→ Problem statement: Using the material below, repeat exactly the lines from the one with "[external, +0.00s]" through the one with "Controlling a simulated", ends included, without any images.

--- START ---

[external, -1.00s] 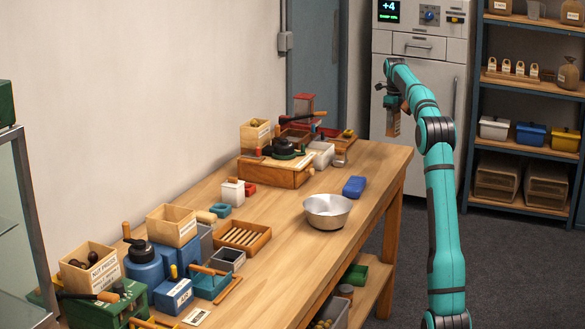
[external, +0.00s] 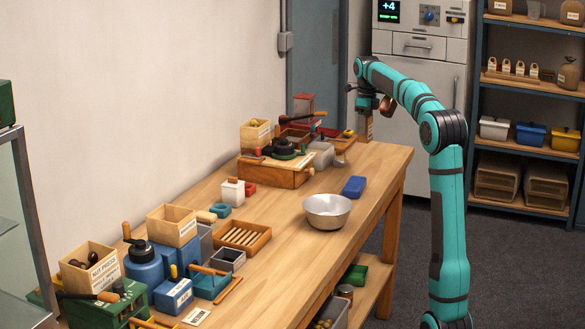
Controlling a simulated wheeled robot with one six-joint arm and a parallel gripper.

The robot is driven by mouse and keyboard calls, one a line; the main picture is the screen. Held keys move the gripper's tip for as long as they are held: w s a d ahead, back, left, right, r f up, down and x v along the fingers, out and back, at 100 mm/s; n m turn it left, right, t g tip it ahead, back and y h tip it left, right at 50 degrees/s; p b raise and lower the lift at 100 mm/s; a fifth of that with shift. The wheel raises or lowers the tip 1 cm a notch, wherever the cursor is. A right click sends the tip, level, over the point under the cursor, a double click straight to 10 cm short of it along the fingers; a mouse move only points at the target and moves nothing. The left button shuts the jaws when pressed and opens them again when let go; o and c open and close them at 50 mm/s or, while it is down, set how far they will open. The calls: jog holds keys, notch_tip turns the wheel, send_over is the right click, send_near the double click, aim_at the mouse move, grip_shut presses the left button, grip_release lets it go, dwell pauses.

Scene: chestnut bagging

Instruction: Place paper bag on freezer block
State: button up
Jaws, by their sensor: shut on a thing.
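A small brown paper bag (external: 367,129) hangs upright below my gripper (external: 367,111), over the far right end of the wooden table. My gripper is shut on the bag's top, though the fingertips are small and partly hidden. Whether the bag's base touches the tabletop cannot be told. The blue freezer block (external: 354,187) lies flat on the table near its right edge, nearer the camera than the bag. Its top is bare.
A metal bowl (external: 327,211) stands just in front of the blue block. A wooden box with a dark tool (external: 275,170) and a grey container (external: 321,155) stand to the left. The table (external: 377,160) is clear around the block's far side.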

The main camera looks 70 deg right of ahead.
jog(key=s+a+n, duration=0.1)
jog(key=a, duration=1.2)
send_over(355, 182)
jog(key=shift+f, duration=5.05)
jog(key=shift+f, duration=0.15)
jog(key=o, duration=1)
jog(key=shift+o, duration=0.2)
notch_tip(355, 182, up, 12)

--- END ---
--- START ---

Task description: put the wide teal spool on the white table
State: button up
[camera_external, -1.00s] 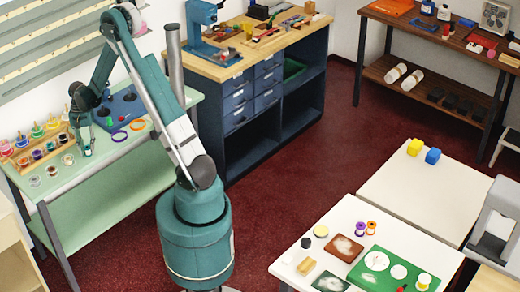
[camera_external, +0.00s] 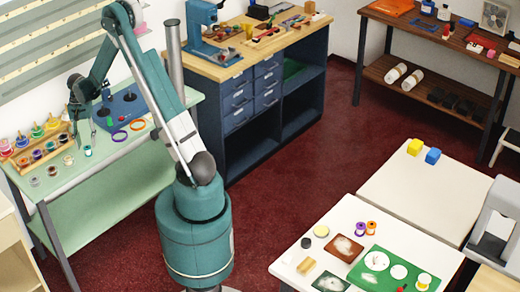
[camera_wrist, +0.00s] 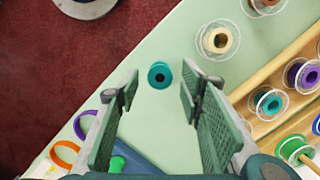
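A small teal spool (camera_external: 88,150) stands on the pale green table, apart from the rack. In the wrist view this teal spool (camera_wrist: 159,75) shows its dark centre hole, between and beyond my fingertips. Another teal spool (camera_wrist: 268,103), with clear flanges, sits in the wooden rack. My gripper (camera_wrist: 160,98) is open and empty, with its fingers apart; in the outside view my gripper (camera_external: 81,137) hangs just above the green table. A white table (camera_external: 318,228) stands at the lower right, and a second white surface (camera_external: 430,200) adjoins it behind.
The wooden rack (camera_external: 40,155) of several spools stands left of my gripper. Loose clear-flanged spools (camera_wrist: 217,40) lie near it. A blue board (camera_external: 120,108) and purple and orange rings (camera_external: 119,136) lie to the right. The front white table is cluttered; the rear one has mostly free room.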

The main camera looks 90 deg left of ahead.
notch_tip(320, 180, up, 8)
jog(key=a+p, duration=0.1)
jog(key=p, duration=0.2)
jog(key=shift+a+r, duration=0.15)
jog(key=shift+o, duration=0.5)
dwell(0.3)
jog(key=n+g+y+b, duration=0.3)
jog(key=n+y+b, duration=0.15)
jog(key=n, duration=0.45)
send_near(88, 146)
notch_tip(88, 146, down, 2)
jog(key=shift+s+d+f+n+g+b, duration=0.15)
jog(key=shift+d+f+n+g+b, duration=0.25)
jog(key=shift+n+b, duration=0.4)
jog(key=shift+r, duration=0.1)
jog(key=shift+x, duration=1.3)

--- END ---

→ The result:
[external, +0.00s] 
Controlling a simulated wheeled robot with one six-joint arm and a parallel gripper.

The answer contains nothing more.